┌──

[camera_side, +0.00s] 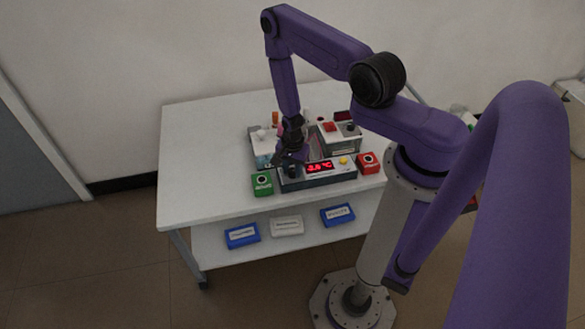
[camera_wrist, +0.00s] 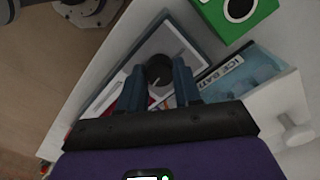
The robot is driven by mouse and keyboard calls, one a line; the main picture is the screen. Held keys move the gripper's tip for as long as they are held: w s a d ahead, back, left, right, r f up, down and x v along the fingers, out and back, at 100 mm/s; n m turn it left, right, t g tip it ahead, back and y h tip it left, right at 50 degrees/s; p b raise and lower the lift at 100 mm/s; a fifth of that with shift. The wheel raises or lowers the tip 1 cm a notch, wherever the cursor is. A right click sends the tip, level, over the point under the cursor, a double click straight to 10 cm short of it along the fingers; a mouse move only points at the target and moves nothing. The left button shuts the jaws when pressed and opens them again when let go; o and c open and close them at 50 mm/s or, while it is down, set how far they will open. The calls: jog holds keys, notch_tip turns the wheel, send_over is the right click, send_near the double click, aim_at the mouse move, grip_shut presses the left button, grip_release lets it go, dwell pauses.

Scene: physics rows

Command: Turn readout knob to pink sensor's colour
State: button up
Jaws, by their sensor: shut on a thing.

└──

Task objective.
Find all the lines containing "sensor" in the material, then copy them.

Expected output.
Command: Turn readout knob to pink sensor's colour
Jaws, by their sensor: shut on a thing.

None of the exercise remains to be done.